Sur la batterie on perd un peu l’intérêt du bas, mais on récupère de la clarté sur les cymbales et le timbre de la caisse claire. Sur la voix, on obtient encore quelque chose de précis et malgré tout chaleureux.
Je ne pensais pas que le LCT 640 TS pourrait autant concurrencer un U87, que j’ai pourtant appris à aimer en de maintes occasions. Tout est affaire de goût, mais je trouve que, suivant les sources et le son désiré, le Lewitt se démarque vraiment bien et arrive à rivaliser sans problème avec le célèbre microphone allemand.
En mode stéréo et le plug-in Polarizer
Mais Lewitt ne s’arrête pas là. Comme je l’ai dit plus haut, le LCT 640 TS offre la possibilité, avec une seule capsule, d’enregistrer les deux faces des diaphragmes et ainsi, changer la directivité des capsules APRÈS enregistrement ! Mais comment diable est-ce possible ?
En réalité, c’est maintenant que la seconde connectique de sortie XLR du micro va nous servir. Mais pour ce faire, le microphone doit rentrer dans le Mode Dual Output, accessible grâce au panneau de commandes de la face avant. En effet, si vous vous souvenez bien, le logo de la marque LEWITT sur le devant du micro n’est pas qu’un simple témoin de présence d’alimentation fantôme à l’entrée du micro. En effet, si l’on appuie pendant 2 secondes sur le bouton central des commandes frontales, on accède au mode Dual Output qui nous permet de gérer indépendamment les deux sorties proposées par le LCT 640 TS. C’est pas amazing ça ?! Wow !
D’ailleurs, dans son manuel (bien rédigé, en anglais…) Lewitt nous rappelle quelques notions quant à la directivité des microphones et leur incidence sur les niveaux des diaphragmes avant/arrière.
Bien évidemment, dans ce mode Dual Output, on perd la possibilité de régler la directivité du microphone à l’avant de celui-ci (cela va sans dire…) puisqu’on va la régler… après, grâce au plug-in Polarizer ! Ce plug-in, disponible sur les plateformes PC et MAC, aux formats VST, AU et AAX est très facile à installer… et à utiliser.

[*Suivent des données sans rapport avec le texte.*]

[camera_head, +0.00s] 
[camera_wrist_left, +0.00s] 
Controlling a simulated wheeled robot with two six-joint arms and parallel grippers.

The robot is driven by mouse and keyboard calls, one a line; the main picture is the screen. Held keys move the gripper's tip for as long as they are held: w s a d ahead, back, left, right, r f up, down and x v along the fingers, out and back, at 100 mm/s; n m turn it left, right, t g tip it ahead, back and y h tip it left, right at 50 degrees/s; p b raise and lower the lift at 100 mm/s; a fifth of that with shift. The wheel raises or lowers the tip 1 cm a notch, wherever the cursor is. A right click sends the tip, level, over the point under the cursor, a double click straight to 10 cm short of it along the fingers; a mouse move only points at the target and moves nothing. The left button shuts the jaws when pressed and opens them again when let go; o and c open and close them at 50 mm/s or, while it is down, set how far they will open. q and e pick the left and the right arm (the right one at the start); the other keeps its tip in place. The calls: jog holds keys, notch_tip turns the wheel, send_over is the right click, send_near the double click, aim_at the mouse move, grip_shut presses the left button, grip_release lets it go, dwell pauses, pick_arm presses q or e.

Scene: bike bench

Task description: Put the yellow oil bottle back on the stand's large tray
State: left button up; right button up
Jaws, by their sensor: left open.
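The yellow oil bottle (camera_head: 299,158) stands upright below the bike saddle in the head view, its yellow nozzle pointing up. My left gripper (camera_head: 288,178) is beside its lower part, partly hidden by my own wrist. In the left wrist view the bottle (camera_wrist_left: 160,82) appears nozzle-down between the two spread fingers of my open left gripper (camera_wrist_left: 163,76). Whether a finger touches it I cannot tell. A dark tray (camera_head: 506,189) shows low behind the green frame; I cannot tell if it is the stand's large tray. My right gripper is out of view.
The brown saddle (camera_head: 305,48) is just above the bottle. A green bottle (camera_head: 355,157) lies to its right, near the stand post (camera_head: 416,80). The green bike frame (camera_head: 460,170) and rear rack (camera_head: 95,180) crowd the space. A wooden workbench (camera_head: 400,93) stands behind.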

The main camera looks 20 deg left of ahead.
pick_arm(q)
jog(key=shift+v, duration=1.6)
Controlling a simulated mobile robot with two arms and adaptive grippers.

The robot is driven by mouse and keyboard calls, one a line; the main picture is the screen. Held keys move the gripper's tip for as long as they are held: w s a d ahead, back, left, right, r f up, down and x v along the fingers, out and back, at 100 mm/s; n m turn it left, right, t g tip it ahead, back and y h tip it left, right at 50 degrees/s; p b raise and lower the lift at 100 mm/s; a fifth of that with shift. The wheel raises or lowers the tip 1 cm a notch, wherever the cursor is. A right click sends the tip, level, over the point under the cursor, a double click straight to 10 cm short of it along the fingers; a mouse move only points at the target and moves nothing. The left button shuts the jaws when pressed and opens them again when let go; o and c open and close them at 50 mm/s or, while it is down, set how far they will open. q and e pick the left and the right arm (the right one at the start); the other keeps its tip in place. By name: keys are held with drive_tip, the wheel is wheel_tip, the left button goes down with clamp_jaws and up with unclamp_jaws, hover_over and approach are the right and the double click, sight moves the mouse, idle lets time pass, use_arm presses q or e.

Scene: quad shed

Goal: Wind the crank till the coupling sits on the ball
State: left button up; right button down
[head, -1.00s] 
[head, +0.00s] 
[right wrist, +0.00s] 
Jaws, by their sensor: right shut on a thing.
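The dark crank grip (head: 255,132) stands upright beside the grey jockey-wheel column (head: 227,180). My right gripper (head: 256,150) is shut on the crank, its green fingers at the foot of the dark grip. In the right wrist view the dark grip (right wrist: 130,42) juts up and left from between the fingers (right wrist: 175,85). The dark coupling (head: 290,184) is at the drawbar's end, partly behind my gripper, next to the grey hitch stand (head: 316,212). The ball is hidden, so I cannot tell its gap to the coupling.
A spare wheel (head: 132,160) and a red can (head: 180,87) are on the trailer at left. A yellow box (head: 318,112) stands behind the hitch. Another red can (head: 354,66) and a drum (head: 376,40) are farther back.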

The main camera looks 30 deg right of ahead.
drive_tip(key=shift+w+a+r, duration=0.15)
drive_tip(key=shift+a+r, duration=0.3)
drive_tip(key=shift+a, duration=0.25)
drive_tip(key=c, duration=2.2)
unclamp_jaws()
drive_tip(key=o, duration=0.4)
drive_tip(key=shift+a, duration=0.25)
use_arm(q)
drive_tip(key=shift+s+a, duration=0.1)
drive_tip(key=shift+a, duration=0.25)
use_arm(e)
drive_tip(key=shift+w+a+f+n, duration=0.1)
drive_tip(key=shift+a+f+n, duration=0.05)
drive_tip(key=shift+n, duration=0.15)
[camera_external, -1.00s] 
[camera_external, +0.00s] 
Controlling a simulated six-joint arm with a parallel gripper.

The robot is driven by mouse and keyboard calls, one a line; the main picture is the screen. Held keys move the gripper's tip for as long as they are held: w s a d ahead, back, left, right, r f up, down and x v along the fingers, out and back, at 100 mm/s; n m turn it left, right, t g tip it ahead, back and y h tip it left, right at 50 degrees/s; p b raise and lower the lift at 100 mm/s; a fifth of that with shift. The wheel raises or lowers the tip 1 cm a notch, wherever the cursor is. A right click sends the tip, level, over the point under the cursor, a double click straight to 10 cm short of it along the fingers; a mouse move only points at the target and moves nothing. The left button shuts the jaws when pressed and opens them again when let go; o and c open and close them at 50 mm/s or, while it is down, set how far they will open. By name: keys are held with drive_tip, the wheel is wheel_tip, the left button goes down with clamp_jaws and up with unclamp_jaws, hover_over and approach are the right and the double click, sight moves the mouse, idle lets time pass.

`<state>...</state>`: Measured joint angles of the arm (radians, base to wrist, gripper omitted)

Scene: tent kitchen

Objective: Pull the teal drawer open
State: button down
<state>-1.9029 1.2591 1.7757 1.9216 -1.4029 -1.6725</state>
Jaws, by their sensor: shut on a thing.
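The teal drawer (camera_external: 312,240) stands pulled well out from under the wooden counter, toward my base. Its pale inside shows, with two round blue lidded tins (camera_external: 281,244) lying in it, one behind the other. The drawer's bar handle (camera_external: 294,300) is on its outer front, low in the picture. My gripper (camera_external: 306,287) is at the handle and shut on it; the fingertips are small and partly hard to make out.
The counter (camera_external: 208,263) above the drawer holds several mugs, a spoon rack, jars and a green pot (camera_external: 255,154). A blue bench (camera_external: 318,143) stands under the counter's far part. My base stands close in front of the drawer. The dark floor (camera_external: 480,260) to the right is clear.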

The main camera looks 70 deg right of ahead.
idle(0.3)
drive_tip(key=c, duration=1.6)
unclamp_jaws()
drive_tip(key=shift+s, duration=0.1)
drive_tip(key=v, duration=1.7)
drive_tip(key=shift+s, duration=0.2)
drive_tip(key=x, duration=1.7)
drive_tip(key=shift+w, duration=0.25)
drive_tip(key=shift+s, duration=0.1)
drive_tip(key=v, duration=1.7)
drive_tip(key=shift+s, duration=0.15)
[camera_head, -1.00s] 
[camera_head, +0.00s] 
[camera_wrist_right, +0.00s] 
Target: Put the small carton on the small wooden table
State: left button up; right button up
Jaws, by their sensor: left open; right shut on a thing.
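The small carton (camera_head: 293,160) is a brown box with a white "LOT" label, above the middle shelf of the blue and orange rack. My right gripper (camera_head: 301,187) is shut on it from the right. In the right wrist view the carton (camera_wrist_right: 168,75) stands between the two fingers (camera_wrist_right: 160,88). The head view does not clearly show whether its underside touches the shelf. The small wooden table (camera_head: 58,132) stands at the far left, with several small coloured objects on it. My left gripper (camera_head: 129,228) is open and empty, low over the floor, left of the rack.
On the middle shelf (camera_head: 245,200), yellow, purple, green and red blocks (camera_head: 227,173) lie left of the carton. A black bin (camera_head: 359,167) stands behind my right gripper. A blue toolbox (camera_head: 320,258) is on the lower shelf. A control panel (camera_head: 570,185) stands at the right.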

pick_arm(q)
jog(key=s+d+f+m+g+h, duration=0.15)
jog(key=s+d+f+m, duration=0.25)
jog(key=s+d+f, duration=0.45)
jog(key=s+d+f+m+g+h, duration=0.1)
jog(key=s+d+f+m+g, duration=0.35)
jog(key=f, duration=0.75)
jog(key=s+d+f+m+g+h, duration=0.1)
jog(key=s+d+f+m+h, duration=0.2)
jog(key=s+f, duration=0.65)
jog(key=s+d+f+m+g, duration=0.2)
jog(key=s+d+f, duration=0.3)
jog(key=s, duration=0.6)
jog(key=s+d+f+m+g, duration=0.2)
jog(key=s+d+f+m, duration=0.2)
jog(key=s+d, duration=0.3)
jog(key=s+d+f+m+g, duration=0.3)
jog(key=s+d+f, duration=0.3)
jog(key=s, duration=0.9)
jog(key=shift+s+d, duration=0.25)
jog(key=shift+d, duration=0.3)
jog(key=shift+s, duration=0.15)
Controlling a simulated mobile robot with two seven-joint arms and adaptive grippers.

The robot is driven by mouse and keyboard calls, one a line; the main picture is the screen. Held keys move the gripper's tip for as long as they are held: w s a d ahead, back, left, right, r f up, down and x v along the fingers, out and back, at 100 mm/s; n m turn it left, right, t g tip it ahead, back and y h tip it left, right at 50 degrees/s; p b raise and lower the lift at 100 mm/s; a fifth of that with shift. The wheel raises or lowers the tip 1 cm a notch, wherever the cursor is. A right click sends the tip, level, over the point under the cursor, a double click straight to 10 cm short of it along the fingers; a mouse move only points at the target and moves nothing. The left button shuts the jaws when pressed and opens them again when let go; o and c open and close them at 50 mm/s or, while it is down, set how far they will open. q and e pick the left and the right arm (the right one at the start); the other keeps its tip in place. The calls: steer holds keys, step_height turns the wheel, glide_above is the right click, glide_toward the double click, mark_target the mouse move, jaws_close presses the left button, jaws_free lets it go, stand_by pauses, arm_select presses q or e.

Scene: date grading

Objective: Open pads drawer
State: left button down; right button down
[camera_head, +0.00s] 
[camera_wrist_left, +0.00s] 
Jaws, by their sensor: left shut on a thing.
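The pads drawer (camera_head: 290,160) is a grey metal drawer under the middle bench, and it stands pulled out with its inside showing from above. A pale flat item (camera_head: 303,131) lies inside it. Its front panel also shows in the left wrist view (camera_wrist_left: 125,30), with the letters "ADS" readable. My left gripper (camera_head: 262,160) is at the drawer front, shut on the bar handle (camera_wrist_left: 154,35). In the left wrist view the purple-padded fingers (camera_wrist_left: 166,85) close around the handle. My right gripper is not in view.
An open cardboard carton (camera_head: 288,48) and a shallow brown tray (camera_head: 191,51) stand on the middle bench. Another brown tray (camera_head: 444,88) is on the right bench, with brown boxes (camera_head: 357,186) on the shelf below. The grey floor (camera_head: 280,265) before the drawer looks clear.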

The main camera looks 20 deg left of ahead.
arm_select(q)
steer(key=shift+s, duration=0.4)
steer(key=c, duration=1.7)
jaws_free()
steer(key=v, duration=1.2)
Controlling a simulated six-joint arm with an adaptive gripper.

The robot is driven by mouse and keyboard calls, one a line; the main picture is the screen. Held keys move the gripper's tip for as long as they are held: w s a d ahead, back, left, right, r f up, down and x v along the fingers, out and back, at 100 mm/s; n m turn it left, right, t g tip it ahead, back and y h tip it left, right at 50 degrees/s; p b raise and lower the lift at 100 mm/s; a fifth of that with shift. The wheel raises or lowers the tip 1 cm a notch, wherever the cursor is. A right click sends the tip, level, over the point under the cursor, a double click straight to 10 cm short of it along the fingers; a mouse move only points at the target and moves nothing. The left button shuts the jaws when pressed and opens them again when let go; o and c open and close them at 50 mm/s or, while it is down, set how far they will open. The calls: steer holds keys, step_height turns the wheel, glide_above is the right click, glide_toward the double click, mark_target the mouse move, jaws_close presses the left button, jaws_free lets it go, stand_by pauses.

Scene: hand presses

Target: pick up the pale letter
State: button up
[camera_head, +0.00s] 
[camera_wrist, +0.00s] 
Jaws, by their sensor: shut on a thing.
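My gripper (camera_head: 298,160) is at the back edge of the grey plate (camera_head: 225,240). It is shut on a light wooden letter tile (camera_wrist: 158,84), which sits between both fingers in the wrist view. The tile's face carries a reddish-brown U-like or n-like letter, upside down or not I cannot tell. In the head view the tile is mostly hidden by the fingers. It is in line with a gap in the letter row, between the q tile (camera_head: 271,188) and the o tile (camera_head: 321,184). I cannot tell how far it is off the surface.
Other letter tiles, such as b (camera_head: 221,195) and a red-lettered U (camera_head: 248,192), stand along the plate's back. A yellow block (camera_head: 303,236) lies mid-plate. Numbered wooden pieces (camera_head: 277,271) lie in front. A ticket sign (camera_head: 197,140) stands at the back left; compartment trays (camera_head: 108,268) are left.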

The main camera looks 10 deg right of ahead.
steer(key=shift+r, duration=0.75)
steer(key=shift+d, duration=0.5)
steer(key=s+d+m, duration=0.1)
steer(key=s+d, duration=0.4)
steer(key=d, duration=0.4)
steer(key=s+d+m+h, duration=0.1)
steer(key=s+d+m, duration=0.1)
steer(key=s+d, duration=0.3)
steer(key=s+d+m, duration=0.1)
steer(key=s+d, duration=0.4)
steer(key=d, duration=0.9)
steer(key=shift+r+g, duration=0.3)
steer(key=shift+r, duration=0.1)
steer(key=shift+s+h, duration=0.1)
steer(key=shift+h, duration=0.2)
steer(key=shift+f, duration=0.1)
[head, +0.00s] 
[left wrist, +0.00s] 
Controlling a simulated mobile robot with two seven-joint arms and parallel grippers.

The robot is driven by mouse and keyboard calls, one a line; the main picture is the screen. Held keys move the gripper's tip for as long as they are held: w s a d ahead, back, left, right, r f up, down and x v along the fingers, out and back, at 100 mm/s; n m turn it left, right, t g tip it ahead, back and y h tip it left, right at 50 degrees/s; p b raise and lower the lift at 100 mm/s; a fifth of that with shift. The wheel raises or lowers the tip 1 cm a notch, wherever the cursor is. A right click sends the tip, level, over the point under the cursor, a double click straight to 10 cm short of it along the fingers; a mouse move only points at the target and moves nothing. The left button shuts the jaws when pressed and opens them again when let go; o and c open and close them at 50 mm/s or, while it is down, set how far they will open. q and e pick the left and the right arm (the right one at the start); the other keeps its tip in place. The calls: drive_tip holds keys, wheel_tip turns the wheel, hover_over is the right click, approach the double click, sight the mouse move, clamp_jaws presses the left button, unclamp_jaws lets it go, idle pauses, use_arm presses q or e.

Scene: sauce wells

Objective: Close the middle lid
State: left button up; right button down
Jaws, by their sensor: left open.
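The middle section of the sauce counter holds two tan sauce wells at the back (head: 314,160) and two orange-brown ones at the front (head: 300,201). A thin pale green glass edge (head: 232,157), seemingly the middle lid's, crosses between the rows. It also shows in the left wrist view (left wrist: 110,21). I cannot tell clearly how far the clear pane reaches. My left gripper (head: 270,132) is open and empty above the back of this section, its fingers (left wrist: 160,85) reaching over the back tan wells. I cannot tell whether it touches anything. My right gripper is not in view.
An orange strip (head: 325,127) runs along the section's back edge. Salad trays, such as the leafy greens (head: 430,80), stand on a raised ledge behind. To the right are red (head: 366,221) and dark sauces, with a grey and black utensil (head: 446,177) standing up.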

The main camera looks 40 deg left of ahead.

En effet, outre les témoins de niveaux d’entrée et de sortie, il nous permet de régler la directivité du signal provenant des deux faces de la capsule. On peut ainsi jouer avec l’effet de proximité, l’angle d’admission, la réjection… Plutôt utile quand on enregistre plusieurs instruments dans une même pièce par exemple !
Voici le son « brut » des deux capsules, sans le plug-in Polarizer, hard pan gauche/droite. Petite précision quant aux différents extraits : le micro était placé pour réaliser la prise de son M/S, c’est-à-dire que le LCT 640 TS ne « regarde » pas le piano. En effet, les capsules « regardent » plutôt les côtés.
D’ailleurs — et c’est bien dommage ! – la suspension du micro ne permet pas de le faire tourner autour de son axe Y. Il faut donc tourner le pied de micro, pour que les côtés du LCT 640 TS « regardent » la source…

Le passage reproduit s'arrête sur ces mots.